What you are asked to do: Check every line below for the word "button" and copy the ones that have it.

Given material:
▶

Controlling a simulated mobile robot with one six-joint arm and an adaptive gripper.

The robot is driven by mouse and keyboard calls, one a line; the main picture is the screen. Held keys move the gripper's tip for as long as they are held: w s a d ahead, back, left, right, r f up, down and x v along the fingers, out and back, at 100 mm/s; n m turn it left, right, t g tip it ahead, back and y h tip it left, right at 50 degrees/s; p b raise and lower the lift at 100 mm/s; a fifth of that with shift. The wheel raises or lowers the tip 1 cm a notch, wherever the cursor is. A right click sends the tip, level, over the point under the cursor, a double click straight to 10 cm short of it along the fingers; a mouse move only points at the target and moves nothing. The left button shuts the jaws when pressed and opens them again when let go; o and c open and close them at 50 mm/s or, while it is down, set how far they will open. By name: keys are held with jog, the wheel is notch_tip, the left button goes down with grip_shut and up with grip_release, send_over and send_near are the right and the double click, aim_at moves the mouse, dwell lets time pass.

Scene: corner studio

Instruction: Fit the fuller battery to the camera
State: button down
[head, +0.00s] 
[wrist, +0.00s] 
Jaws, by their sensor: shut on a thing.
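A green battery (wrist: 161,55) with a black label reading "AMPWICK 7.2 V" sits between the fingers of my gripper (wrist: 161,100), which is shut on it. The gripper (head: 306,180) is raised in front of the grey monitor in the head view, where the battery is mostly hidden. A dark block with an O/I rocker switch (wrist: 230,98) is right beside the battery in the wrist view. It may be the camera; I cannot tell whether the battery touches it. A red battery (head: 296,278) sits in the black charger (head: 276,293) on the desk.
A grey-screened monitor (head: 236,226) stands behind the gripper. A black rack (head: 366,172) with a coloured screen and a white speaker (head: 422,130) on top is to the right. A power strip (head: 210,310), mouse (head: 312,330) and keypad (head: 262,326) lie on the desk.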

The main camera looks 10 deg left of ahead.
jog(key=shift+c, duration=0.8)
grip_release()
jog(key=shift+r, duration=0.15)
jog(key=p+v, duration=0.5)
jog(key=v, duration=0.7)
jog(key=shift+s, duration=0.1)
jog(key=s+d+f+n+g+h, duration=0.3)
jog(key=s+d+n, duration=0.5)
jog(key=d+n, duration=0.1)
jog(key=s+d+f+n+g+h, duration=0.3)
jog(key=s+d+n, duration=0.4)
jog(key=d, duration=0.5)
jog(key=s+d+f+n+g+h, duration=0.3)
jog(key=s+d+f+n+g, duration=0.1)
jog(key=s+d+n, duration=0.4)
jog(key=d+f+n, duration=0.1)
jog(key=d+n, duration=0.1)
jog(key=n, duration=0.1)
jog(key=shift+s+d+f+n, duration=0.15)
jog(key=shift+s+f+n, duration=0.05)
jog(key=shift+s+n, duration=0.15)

◀

Exercise answer:
The robot is driven by mouse and keyboard calls, one a line; the main picture is the screen. Held keys move the gripper's tip for as long as they are held: w s a d ahead, back, left, right, r f up, down and x v along the fingers, out and back, at 100 mm/s; n m turn it left, right, t g tip it ahead, back and y h tip it left, right at 50 degrees/s; p b raise and lower the lift at 100 mm/s; a fifth of that with shift. The wheel raises or lowers the tip 1 cm a notch, wherever the cursor is. A right click sends the tip, level, over the point under the cursor, a double click straight to 10 cm short of it along the fingers; a mouse move only points at the target and moves nothing. The left button shuts the jaws when pressed and opens them again when let go; o and c open and close them at 50 mm/s or, while it is down, set how far they will open. By name: keys are held with jog, the wheel is notch_tip, the left button goes down with grip_shut and up with grip_release, send_over and send_near are the right and the double click, aim_at moves the mouse, dwell lets time pass.
State: button down

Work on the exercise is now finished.